Robot episode data
▬▬▬▬▬▬▬▬▬▬

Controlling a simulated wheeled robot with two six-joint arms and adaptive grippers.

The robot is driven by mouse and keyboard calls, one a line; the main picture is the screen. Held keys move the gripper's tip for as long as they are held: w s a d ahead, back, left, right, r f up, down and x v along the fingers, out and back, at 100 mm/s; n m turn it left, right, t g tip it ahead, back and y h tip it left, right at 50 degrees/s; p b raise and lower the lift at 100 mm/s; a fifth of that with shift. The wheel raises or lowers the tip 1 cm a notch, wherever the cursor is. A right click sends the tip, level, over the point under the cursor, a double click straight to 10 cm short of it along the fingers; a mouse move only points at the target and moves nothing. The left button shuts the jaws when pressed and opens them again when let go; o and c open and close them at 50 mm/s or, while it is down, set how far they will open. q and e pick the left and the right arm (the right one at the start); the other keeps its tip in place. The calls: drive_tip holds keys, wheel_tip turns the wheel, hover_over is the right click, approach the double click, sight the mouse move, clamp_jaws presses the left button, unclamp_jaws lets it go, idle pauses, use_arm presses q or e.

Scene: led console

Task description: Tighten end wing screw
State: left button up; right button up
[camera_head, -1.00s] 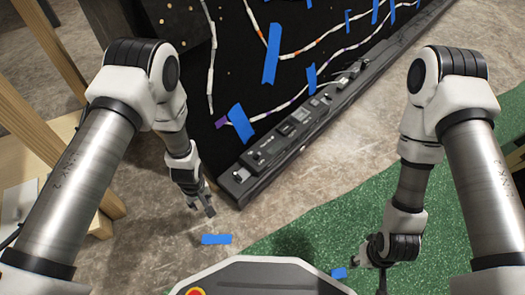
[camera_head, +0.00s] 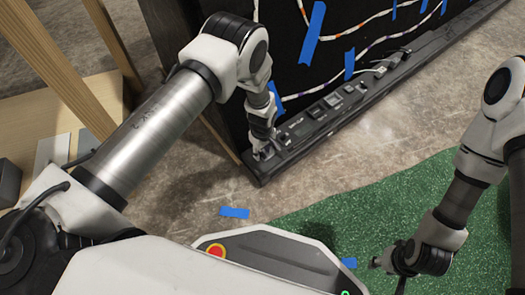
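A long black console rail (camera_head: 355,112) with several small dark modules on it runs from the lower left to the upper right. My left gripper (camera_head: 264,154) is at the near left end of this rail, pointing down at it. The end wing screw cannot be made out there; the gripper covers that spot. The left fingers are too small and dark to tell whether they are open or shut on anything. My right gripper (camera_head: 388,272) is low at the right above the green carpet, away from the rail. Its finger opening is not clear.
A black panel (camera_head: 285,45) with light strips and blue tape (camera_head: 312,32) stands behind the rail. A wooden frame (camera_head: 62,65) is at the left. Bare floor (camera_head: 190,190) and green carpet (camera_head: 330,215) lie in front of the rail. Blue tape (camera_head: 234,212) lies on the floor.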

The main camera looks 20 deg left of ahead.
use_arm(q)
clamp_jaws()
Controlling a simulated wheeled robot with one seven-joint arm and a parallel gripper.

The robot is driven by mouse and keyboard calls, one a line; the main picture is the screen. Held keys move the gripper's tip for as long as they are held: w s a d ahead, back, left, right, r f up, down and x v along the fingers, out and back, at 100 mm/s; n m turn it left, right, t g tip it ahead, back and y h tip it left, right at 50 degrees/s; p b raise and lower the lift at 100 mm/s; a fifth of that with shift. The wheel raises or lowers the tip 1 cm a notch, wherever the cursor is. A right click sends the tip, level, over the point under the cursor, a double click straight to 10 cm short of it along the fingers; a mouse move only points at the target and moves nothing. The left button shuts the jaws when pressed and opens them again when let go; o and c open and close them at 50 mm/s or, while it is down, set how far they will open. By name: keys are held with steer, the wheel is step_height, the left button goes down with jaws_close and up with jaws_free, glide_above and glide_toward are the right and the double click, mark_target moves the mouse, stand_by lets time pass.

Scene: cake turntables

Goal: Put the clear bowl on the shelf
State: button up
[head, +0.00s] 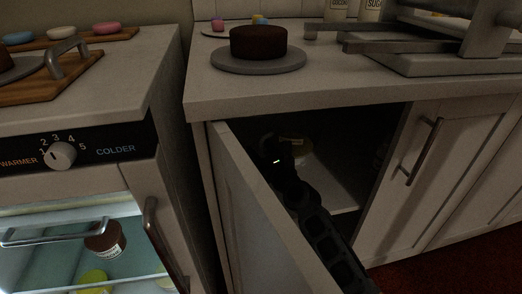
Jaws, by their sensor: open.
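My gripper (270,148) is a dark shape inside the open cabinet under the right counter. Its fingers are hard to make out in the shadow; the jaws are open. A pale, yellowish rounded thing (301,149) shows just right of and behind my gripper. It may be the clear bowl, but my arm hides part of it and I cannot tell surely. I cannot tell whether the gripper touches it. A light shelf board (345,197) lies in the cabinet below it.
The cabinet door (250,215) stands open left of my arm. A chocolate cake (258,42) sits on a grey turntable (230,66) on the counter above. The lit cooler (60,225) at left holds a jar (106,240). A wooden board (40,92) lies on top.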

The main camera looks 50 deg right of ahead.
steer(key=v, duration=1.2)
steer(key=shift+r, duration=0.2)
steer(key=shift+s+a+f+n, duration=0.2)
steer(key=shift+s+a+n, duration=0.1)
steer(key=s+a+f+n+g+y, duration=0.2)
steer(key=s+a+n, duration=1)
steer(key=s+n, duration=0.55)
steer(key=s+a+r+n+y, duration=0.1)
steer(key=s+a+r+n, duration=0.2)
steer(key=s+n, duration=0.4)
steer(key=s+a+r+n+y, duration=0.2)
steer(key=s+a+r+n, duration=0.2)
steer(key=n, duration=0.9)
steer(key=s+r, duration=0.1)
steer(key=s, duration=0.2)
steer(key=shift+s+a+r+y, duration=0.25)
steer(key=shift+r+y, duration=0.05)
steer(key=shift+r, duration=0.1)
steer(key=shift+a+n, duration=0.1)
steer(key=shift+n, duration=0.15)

▬▬▬▬▬▬▬▬▬▬

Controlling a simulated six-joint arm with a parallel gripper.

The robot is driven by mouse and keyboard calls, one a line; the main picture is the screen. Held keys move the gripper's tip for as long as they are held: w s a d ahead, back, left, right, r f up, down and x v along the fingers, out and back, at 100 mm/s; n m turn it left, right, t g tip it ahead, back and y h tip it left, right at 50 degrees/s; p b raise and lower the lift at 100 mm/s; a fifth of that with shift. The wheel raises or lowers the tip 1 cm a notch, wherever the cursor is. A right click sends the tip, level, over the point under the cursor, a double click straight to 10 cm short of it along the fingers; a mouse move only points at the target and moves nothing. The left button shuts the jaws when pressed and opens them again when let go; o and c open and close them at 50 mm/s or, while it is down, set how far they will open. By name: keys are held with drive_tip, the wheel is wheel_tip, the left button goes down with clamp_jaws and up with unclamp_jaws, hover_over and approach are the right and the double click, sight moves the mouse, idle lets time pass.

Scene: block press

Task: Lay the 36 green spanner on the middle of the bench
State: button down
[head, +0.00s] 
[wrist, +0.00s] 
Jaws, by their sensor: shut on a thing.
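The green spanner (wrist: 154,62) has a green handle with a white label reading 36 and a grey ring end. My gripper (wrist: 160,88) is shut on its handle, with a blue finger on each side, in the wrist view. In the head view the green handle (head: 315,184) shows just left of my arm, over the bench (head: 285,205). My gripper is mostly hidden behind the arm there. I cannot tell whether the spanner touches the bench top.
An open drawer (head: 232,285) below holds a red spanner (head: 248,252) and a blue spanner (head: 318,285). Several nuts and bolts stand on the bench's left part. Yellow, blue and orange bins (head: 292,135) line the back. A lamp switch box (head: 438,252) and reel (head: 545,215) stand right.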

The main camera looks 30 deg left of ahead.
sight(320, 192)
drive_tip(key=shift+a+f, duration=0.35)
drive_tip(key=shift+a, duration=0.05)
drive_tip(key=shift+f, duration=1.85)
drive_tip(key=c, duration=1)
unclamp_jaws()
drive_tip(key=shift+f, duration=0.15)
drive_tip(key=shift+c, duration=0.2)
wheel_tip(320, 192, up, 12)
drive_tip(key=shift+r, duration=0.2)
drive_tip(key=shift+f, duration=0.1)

▬▬▬▬▬▬▬▬▬▬

WHAT TO DO
Only lines with "Controlling" are wanted here; list each of them.

RESPONSE TO THIS EXERCISE
Controlling a simulated wheeled robot with two six-joint arms and adaptive grippers.
Controlling a simulated wheeled robot with one seven-joint arm and a parallel gripper.
Controlling a simulated six-joint arm with a parallel gripper.

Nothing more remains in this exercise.